Goal of the exercise – Reproduce the following material exactly, including every line.

Recorded information –
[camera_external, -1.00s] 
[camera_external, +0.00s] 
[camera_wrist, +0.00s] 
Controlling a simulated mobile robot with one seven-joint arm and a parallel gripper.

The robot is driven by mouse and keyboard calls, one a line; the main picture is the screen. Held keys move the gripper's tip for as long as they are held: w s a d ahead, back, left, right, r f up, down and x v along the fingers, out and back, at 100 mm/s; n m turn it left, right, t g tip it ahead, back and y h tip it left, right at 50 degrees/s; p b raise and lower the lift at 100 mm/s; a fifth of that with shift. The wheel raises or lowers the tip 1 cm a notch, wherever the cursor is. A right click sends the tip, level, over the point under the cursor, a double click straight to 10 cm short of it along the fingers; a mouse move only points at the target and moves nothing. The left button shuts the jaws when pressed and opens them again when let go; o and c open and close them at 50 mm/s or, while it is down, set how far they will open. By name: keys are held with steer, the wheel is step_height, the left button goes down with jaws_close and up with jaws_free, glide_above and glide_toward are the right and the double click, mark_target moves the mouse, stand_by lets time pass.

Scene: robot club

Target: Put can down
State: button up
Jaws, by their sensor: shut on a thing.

Result below –
[camera_external, -1.00s] 
[camera_external, +0.00s] 
[camera_wrist, +0.00s] 
Controlling a simulated mobile robot with one seven-joint arm and a parallel gripper.

The robot is driven by mouse and keyboard calls, one a line; the main picture is the screen. Held keys move the gripper's tip for as long as they are held: w s a d ahead, back, left, right, r f up, down and x v along the fingers, out and back, at 100 mm/s; n m turn it left, right, t g tip it ahead, back and y h tip it left, right at 50 degrees/s; p b raise and lower the lift at 100 mm/s; a fifth of that with shift. The wheel raises or lowers the tip 1 cm a notch, wherever the cursor is. A right click sends the tip, level, over the point under the cursor, a double click straight to 10 cm short of it along the fingers; a mouse move only points at the target and moves nothing. The left button shuts the jaws when pressed and opens them again when let go; o and c open and close them at 50 mm/s or, while it is down, set how far they will open. By name: keys are held with steer, the wheel is step_height, the left button goes down with jaws_close and up with jaws_free, glide_above and glide_toward are the right and the double click, mark_target moves the mouse, stand_by lets time pass.

Scene: robot club

Target: Put can down
State: button up
Jaws, by their sensor: shut on a thing.

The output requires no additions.